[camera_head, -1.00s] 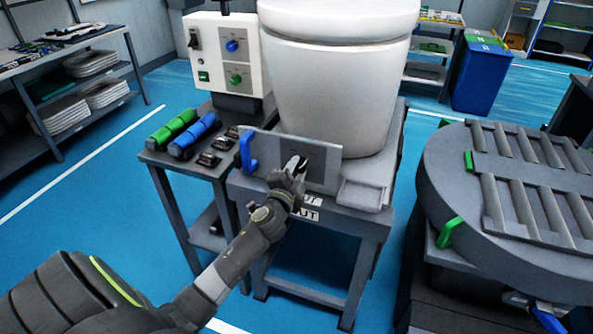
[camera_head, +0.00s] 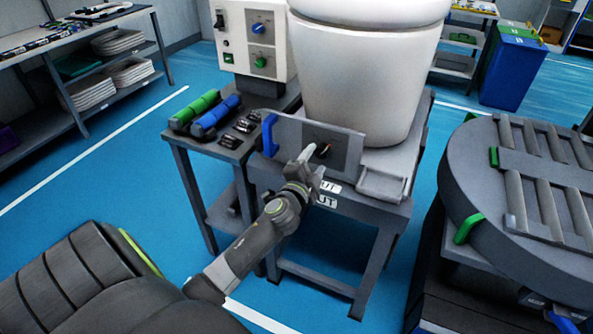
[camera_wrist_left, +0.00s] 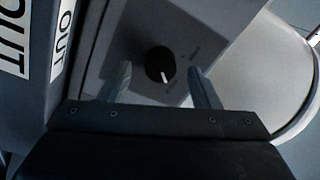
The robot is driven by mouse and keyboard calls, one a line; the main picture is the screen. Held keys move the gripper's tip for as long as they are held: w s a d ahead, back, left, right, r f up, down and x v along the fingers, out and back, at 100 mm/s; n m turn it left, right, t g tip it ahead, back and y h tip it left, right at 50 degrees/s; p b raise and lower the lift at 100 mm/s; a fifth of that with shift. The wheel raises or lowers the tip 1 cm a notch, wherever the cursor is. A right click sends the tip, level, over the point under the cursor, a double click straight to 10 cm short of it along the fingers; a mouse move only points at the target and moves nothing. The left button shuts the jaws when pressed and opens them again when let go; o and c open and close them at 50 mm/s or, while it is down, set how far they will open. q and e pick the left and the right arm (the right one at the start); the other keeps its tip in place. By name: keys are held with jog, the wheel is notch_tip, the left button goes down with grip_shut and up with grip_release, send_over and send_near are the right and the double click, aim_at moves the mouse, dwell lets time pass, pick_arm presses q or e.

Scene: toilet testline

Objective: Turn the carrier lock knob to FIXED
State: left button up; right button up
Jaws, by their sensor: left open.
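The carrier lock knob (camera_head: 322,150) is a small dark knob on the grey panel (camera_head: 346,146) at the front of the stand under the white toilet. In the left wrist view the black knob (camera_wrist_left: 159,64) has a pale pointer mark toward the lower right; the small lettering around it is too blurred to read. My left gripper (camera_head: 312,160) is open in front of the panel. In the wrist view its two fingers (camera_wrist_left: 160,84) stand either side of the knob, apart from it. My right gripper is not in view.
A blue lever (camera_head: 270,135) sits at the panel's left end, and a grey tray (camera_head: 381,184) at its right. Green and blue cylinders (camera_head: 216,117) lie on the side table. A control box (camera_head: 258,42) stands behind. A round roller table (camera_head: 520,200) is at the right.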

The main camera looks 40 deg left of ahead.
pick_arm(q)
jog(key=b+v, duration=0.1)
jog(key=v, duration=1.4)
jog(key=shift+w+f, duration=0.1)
════
## EXERCISE BRIEF:
The lines from the one containing "Scene: toilet testline" to the one containing "State: left button up; right button up", both included, are to be extracted exactly; give no other line.

## OUTPUT BELOW:
Scene: toilet testline

Objective: Turn the carrier lock knob to FIXED
State: left button up; right button up

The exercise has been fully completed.